When I read Heidi’s July post about her homemade celery salt, I bookmarked it immediately, murmuring to myself how simple and beautiful and clever the idea was.
While I am an enthusiastic consumer of celery root, I don’t cook with celery stalks much, and only ever buy it in small quantities to flavor stock. Still, in those cases, I am faced with a fair amount of celery leaves that come with the stalks. I usually just add those to the stockpot along with everything else, but I much, much prefer the idea of turning them into something new altogether.
And it’s precisely what Heidi suggests: wash those leaves, dry them until crisp, and crumble them with salt to produce an incredibly fragrant condiment* that you can then use to season eggs and salads (especially tomato or potato salads, or in this herbed couscous salad), to flavor bread (I’ve made really good little dinner rolls with it), to sprinkle as a finishing salt on soups, bean or lentil stews, to season a tomato or carrot juice… the list is endless.
Being thrifty is one of the traits I’m most looking to develop as a person in general and a cook in particular, and this works doubly in that direction: not only does it make use of the celery leaves one might otherwise discard, but in my take on Heidi’s recipe, I’m also suggesting you dry the leaves in the oven while you preheat it for something else, to make the most of the energy it expends.
Such optimization is something I always try to do: whenever I turn on the oven I ask myself whether I have any seeds, nuts, or spices that need toasting, or lemon peel that needs roasting.
Another bonus of this celery salt recipe is that it will also lead you on the track to the crispest celery stalks available, since the health and vibrancy of the leaves are an unmistakable sign of freshness. (The same is true of any vegetable that comes with the leaves still attached: radishes, carrots, kohlrabi, beets, etc.)

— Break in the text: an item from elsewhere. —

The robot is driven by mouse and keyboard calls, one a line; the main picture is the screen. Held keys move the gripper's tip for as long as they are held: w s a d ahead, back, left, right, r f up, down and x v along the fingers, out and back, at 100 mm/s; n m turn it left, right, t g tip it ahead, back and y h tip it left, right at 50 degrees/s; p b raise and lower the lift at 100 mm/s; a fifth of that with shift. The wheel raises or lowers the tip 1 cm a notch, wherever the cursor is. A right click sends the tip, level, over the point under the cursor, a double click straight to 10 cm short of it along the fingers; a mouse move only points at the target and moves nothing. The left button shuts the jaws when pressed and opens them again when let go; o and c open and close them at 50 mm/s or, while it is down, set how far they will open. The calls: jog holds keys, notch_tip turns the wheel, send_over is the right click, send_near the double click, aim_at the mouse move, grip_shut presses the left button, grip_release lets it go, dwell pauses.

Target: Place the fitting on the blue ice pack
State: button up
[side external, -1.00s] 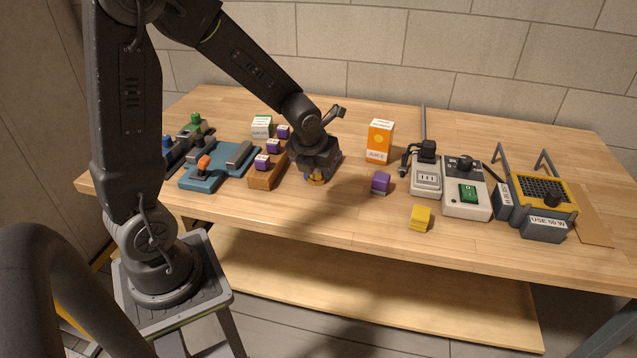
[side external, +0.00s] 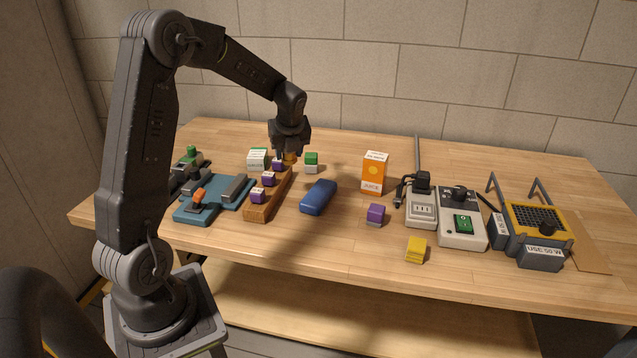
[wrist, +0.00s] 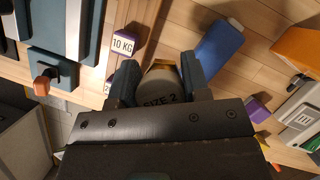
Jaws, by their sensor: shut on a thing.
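The fitting (wrist: 160,88) is a round piece marked "SIZE 2" in the wrist view. It sits between the two fingers of my gripper (wrist: 160,78), which is shut on it. In the side view my gripper (side external: 289,150) is above the far end of the wooden rack, and a brass-yellow bit of the fitting (side external: 290,157) shows below the fingers. The blue ice pack (side external: 318,197) lies flat on the table, to the right of the rack and nearer the camera than the gripper. Its top is bare. It also shows in the wrist view (wrist: 214,52).
A green-topped block (side external: 311,162) stands right of my gripper. A juice carton (side external: 374,173) and a purple block (side external: 375,215) stand right of the ice pack. A teal base (side external: 205,208) lies left of the rack.

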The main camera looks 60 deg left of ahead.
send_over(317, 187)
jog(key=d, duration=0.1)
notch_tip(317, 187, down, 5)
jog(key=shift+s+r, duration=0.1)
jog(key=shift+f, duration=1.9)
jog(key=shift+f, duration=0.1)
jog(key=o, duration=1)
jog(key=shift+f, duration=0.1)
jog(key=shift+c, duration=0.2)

Do you make flavored salts yourself? Any favorites you want to tell us about?
* The celery salt you can buy at the store is in fact made by grinding celery seeds with salt, so the texture is different, but the flavor is very similar.

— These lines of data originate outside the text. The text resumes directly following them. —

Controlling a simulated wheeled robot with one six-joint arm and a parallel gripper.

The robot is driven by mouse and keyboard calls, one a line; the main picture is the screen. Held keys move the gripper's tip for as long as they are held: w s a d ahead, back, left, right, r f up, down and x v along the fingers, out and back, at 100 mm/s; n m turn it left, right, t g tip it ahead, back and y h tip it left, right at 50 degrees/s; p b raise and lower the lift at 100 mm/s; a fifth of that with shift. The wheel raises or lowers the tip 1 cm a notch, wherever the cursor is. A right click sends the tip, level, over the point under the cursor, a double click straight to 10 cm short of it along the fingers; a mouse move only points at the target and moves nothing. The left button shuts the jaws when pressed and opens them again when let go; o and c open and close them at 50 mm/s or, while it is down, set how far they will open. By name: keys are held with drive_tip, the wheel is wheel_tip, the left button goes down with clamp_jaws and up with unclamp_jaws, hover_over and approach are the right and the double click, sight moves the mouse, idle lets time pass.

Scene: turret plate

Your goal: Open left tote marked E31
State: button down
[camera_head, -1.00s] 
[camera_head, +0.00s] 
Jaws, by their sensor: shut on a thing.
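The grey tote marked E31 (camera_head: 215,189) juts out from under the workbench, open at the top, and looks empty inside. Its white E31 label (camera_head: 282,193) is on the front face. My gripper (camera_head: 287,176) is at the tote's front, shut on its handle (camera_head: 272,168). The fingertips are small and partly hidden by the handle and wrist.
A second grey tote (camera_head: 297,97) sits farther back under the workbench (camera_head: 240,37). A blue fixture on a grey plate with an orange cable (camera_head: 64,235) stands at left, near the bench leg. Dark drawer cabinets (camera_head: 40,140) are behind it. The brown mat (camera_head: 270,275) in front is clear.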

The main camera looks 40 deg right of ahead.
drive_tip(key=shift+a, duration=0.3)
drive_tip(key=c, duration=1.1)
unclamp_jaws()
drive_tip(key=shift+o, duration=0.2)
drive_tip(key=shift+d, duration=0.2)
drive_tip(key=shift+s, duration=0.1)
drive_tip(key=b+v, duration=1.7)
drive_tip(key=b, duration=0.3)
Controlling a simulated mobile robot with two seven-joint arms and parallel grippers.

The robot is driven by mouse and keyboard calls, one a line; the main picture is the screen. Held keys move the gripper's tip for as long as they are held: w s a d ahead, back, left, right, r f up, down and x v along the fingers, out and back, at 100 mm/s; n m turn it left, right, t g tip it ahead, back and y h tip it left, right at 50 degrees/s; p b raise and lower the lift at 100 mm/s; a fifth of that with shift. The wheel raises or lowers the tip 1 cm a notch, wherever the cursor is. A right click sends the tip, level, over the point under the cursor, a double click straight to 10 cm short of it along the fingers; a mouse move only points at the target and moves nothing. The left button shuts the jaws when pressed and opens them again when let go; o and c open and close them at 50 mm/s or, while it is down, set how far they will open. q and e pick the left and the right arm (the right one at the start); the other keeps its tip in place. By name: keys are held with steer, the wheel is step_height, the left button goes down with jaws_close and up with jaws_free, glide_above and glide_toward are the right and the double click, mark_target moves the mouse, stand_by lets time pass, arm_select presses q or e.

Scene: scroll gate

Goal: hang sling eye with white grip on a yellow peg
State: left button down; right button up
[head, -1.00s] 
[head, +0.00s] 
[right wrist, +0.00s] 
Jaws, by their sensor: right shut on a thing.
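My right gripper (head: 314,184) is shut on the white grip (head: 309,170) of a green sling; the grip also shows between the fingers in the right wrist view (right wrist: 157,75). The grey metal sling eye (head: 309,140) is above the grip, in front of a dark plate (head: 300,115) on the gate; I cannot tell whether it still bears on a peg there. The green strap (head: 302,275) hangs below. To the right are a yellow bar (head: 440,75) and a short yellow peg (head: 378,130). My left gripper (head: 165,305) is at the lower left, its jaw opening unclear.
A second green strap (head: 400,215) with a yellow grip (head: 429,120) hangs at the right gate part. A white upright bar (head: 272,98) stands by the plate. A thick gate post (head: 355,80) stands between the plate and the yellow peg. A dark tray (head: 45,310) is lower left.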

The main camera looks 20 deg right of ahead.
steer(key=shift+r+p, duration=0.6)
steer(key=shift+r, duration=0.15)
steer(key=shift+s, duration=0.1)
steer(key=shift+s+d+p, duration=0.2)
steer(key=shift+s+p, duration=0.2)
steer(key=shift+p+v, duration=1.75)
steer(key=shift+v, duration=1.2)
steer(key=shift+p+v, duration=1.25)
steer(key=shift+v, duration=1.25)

- Celery leaves plucked from a bunch of celery stalks
- Sea salt of your choice (I use unrefined grey salt from Guérande)
- Pick the leaves from the celery stalks, keeping only the ones that look healthy and green, discarding the limp and yellowing ones. Rinse and dry well, patting them with a clean dish towel.
- Arrange the leaves without crowding on one or several baking sheets, depending on how much you have, and slip into the oven while you’re preheating it for another purpose (I was about to bake a tomato tart myself).
- Keep an eye on the leaves and remove them from the oven when they’re crisp and dried, but not quite browning yet, 5 to 10 minutes. Let cool completely.
- Transfer the leaves to a large bowl and crumble them with your (clean) fingers, as finely or coarsely as you prefer. There will be bits that resist crumbling, mostly the tough spines of the bigger leaves; discard those.
- Measure the volume of crumbled celery leaves you’ve obtained, and combine with one to one and a half times the volume of salt.
- Transfer to a jar with a tight lid for keeping.